No ... consider them your Christmas gift for me. Thank you, dear Susie.

Blogger globalfriendshipnetwork said...

i was searching about Christmas . i found this blog . i would like to wish you " Merry christmas " to owner and all visitors of this blog . Thanks

Anonymous Anonymous said...

Very nice Susie. Merry Christmas to you and yours.

Blogger Denise B. said...

Oh, but I DO believe! I DO! I DO! I DO!

Blogger Amy said...


And eclectic's "Keep shining wit'cho bad self, Susie" is my fave comment sentence, eva.

Blogger Andrea said...

Merry Christmas to you, Susie, if I don't get a chance to say it later. You're such a blessing to so many of us in the blogosphere, so I want you to know you're appreciated.

Blogger MrsDoF said...

I just perused your Flickr photos and saw your Comment about not sending the cards yet.
Better later, as the saying goes.
Surely your kinfolk will enjoy reading anything whenever it might arrive.

Blogger momo said...

Beautiful, Susie!

You have such a way with words. Thanks for sharing your gift with us.

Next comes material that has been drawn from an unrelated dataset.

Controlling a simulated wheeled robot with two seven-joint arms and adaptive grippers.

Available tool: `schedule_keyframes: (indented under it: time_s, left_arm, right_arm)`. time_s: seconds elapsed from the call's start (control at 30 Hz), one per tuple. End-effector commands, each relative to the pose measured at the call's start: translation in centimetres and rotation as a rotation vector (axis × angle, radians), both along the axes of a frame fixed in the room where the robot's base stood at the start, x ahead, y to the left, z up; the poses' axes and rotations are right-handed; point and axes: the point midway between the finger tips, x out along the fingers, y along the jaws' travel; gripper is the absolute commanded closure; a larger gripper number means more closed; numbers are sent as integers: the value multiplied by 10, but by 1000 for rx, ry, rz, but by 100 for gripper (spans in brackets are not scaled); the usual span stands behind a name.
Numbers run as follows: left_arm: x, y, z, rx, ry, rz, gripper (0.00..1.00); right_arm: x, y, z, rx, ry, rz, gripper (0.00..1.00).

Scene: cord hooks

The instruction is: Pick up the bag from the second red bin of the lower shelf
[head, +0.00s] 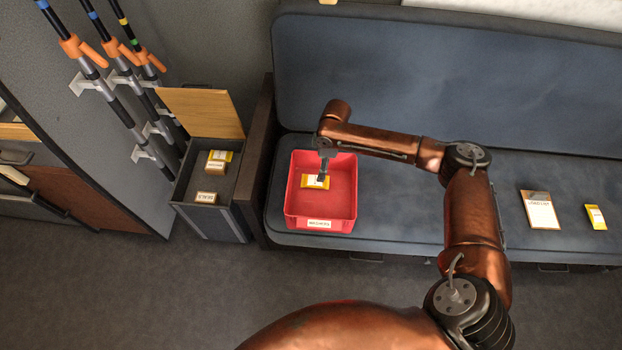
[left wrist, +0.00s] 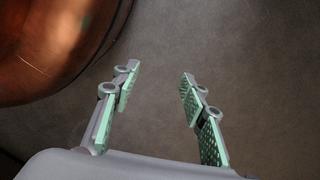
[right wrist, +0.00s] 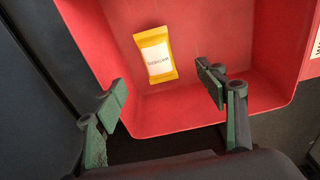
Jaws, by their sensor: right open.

Merry Christmas to you and your family.

Blogger Susie said...

nilbo, if that's not the pot calling the kettle talented...or something like that -- see, you'd know how to say it properly. Thank you, though. And of course you're welcome to whatever you find here, as my gift to you (now I can return that Rolex...)

lawbrat, same backatcha, sweetie.

redheadmommy, I BELIEVE YOU! You make me smile :)

amy, thanks; eclectic is a funny girl ;)

andrea, you are very kind, and you are a bright spot as well; a busy bright spot who doesn't get to post so often these days ;) Merry Christmas to you and your family.

momo, thank you so very much; I am quite sure I wouldn't have kept doing this blogging thing without all the encouragement from nice people like you. I do thank you. And I wish you a Merry Christmas, and wonderful happenings in the new year.

Blogger Kranki said...

I think this post is wonderful. I too think that God sees the intent in your heart and does not judge the end result.

Blogger Mamacita (The REAL one) said...

I just LOVE your post. Thank you so very much for sharing. (I found you via Cori.)